Angelica aveva solo quattro anni, Francesca otto e Elizabeth venti. Troppo piccole per morire arse. Troppo piccole per essere streghe. Troppo piccole per essere condannate da una Inquisizione fatta di indifferenza, egoismo e idiozia. Ivano Fossati canta ne “l’amore fà” che l’amore fà guerra agli idioti, agli arroganti pericolosi. Si, ci vuole l’amore per fermare l’arroganza e l’idiozia che accende le grandi pire per ardere piccole donne innocenti, colpevoli solo di vivere in undici in un camper, di non lavarsi tutti i giorni, di non mangiare a pranzo e cena, di avere abiti logori e capelli spettinati e unti. Ora tra la cenere e il nero bruciato dell’asfalto ci sono tre rose bianche messe lì dalla pietà umana, dalla compassione e dalla stretta al cuore, Dharma delle rose, c’è anche il triciclo di Angelica, che non è bruciato, è lì fermo, vicino alle rose, accanto alle lacrime. Di Angelica, bimba di quattro anni rimane un triciclo e tre rose bianche.

Scrive Corrado Augias:”Devo fare uno sforzo per immaginare un individuo, di chiunque si tratti, che per vendetta elabora e mette in pratica un gesto di tale ferocia. Devo cercare qualche riferimento, chiedere alla storia più che alla cronaca, tornare ai vecchi parametri della disumanità, ai tanti libri letti sui meccanismi mentali che si creavano nei campi di sterminio. Non parlo dell’entità né del numero ma dei meccanismi che rendevano plausibili quell’entità e quei numeri. Com’è stato possibile in quegli anni e in quei luoghi che ai prigionieri venissero inflitte torture e umiliazioni bestiali? Era possibile perché nella mente degli aguzzini si era operata una trasformazione radicale. Quelle ombre coperte di stracci, quegli sguardi vuoti non appartenevano più a uomini e donne ma ad esseri indefiniti deprivati di ogni umanità. Erano degli invisibili. Immagino che un processo del genere sia maturato l’altra notte nella mente dell’assassino. Non più donne e bambine ma un nucleo da eliminare, senza provare emozioni…”

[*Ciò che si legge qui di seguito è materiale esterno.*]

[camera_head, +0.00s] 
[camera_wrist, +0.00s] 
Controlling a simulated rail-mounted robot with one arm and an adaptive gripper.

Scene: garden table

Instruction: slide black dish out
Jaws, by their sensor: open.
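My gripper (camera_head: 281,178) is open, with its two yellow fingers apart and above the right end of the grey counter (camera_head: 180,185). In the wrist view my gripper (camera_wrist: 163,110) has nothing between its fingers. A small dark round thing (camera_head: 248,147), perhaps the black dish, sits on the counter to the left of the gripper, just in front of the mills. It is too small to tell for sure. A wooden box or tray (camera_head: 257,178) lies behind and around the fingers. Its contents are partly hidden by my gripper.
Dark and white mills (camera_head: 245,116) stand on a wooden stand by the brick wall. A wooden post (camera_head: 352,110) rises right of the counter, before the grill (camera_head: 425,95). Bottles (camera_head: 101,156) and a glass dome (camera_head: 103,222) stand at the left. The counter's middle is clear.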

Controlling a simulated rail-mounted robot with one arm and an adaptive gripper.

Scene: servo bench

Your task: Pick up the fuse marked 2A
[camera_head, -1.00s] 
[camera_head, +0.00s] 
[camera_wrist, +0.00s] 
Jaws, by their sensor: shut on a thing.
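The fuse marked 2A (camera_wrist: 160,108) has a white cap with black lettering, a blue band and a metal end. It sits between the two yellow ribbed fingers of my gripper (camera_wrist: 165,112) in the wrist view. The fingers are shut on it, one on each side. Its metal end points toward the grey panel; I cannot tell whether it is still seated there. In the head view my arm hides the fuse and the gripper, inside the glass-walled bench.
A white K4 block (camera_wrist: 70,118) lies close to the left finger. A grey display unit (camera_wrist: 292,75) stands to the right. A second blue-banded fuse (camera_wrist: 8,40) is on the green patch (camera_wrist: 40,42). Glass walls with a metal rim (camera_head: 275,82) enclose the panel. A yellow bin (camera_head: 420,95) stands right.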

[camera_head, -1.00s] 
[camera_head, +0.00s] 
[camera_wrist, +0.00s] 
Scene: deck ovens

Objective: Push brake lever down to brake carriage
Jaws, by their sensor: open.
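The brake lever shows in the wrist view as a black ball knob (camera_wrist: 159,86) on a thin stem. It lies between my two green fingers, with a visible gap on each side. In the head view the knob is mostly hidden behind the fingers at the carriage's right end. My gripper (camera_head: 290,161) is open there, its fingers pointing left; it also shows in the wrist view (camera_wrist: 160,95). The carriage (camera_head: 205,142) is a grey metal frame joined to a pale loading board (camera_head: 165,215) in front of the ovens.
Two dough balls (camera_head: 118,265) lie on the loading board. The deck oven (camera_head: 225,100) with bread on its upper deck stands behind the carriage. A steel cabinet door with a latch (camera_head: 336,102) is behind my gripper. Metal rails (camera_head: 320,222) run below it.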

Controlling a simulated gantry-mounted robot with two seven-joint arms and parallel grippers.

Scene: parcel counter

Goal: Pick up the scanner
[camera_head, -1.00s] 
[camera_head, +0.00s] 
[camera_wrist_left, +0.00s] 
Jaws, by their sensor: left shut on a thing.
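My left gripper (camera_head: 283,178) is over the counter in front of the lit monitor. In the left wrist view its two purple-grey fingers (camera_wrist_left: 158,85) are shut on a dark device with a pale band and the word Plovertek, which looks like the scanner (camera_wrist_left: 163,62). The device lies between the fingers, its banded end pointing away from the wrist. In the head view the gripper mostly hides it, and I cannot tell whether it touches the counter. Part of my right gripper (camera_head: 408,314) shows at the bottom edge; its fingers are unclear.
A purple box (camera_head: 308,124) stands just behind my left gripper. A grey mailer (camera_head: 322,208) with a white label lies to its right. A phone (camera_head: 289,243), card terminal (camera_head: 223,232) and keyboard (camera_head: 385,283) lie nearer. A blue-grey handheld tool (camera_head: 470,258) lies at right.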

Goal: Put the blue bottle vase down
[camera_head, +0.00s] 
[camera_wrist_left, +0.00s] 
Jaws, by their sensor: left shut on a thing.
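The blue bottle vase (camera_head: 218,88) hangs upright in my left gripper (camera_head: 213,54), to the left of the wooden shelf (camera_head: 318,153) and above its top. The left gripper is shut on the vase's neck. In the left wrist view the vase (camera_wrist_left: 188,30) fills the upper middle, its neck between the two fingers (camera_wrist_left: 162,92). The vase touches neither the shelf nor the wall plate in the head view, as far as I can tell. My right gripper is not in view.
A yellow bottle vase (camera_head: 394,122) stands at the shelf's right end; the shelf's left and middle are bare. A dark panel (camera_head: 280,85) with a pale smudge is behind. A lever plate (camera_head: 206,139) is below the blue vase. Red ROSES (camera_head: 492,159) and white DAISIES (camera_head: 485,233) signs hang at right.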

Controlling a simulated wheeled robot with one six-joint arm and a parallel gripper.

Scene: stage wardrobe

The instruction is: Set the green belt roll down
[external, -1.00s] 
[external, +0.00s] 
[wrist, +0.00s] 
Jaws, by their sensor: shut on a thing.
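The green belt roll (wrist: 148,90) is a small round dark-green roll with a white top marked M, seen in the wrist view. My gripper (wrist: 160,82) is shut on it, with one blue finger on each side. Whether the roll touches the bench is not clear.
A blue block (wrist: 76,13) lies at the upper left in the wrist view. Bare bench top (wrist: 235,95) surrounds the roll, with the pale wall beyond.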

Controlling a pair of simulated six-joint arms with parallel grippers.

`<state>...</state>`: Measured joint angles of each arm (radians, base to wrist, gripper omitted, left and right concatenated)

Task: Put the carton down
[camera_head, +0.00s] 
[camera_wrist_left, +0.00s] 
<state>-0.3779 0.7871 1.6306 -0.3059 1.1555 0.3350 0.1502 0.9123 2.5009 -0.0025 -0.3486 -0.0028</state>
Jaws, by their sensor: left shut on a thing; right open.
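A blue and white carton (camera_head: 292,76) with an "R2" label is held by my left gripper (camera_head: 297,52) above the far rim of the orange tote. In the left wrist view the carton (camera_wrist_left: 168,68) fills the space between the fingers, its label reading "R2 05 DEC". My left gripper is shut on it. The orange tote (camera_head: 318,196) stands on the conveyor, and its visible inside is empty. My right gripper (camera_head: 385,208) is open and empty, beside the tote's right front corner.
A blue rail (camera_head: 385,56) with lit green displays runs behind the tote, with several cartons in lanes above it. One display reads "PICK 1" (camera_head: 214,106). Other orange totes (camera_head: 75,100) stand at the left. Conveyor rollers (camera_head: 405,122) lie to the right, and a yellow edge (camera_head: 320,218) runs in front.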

Angelica aveva solo quattro anni nel plenilunio di maggio e wesak, era il giorno della strada più luminosa, quando si sceglie o si capisce se stiamo sulla strada giusta perché la terra manda una energia più forte e si pratica la benedizione del grembo materno secondo i rituali rom. Angelica ancora non era pronta a tutto questo, ancora non aveva imparato a riconoscere la luna, ne percepiva la potenza e ne sentiva scorrere l’energia. Angelica dormiva stretta a Francesca che aveva solo otto anni, abbracciate ad Elizabeth che ne aveva venti. Insieme dormivano in uno spazio talmente stretto erano il Tutto nell’Uno. Una Trinità fatta Donna dove il piccolo è grande e il grande diviene piccolo ma fondendosi nell’Uno, così hanno vissuto, così hanno trasformato il corpo in energia, urlando il dolore della partoriente alla luna sovrastante i palazzi romani. Urla di dolore così forti da non essere ascoltate dalla città indifferente. Mentre il fuoco lambiva la carne, Angelica piangeva ma non urlava, Francesca, di solo otto anni gli tappava la bocca, stretta sempre più forte ad Elizabeth, venti anni, che aveva tirato a se la testa riccioluta delle sorelline, sperando che quelle fiamme facessero in fretta a divorarle. Elizabeth che non apriva gli occhi e sussurrava di tenerli chiusi, così il fumo non le avrebbe fatte lacrimare mentre ardevano in un rogo subumano, le stringeva forte forte a se,in una notte in cui la luna era lì per loro per farle sognare. Era la loro luna, la luna a forma di cuore che si sdoppia e nel pianto si posa su un anello, cesellato da artigiani rom con due cuori, a significare che l’amore fà… amare non odiare.